**Exercise description:** Which lines hold the string "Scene"? Copy every one of them.

Robot episode records

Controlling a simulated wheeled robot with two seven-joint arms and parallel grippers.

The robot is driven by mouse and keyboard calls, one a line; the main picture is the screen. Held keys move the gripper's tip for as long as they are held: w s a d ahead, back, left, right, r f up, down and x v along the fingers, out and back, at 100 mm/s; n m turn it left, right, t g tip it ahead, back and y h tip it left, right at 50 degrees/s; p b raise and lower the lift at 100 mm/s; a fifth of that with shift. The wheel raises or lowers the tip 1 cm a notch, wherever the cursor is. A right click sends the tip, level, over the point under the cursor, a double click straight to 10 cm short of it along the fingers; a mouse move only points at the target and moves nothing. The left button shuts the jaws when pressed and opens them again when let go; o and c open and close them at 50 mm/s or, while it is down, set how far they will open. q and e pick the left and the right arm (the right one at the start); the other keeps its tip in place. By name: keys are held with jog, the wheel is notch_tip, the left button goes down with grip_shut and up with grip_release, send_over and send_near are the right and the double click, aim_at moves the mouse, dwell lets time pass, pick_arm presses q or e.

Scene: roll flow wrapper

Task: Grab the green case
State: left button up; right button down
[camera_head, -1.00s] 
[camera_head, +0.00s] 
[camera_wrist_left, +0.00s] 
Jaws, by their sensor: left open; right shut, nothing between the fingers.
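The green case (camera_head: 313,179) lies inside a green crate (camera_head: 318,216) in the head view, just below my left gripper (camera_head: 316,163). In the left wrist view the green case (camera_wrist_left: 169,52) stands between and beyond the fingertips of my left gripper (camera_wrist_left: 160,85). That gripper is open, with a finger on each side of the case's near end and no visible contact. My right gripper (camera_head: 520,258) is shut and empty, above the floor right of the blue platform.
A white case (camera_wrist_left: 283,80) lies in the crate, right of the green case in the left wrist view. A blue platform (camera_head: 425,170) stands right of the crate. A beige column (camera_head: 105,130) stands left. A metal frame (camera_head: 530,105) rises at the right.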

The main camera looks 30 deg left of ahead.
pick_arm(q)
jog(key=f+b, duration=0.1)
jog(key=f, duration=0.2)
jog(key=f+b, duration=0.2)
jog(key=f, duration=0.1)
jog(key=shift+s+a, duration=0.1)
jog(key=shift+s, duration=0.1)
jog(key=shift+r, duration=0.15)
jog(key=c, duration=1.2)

...

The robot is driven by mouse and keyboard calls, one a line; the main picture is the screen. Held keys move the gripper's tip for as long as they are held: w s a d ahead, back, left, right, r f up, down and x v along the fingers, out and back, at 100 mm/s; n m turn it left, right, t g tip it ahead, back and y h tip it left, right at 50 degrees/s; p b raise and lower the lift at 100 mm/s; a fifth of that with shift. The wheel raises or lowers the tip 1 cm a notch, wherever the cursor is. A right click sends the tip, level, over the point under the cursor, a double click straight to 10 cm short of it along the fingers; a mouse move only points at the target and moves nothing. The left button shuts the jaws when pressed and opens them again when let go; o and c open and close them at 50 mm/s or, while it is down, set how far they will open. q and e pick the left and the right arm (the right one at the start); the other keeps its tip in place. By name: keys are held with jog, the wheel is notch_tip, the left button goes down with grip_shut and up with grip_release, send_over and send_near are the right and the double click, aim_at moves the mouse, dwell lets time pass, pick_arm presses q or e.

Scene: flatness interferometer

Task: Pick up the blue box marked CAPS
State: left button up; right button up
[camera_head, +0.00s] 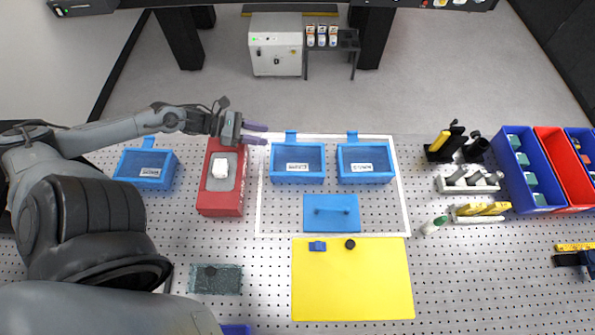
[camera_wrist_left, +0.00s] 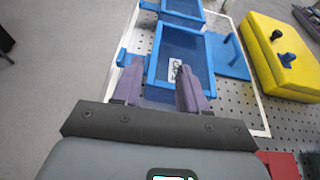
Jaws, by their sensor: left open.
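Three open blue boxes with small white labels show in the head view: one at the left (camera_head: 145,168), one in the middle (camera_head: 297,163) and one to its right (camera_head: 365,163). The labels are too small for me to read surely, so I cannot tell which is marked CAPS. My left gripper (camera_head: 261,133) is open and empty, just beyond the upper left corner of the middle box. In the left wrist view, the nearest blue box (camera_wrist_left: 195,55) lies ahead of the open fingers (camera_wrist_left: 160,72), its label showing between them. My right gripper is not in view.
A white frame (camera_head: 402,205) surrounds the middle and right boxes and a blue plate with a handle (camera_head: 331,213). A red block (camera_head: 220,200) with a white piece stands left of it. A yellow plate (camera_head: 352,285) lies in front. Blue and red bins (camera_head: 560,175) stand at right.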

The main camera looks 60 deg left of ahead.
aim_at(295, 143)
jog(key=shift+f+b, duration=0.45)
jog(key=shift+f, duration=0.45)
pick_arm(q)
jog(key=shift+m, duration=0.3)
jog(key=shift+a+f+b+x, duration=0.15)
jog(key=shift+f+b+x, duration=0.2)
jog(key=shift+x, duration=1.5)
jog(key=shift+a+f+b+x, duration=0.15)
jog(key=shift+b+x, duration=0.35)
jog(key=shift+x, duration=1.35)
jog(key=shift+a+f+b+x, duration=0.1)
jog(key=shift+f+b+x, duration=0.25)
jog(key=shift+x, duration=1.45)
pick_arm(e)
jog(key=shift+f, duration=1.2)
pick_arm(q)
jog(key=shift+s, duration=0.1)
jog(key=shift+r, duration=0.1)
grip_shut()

**Output:**
Scene: roll flow wrapper
Scene: flatness interferometer

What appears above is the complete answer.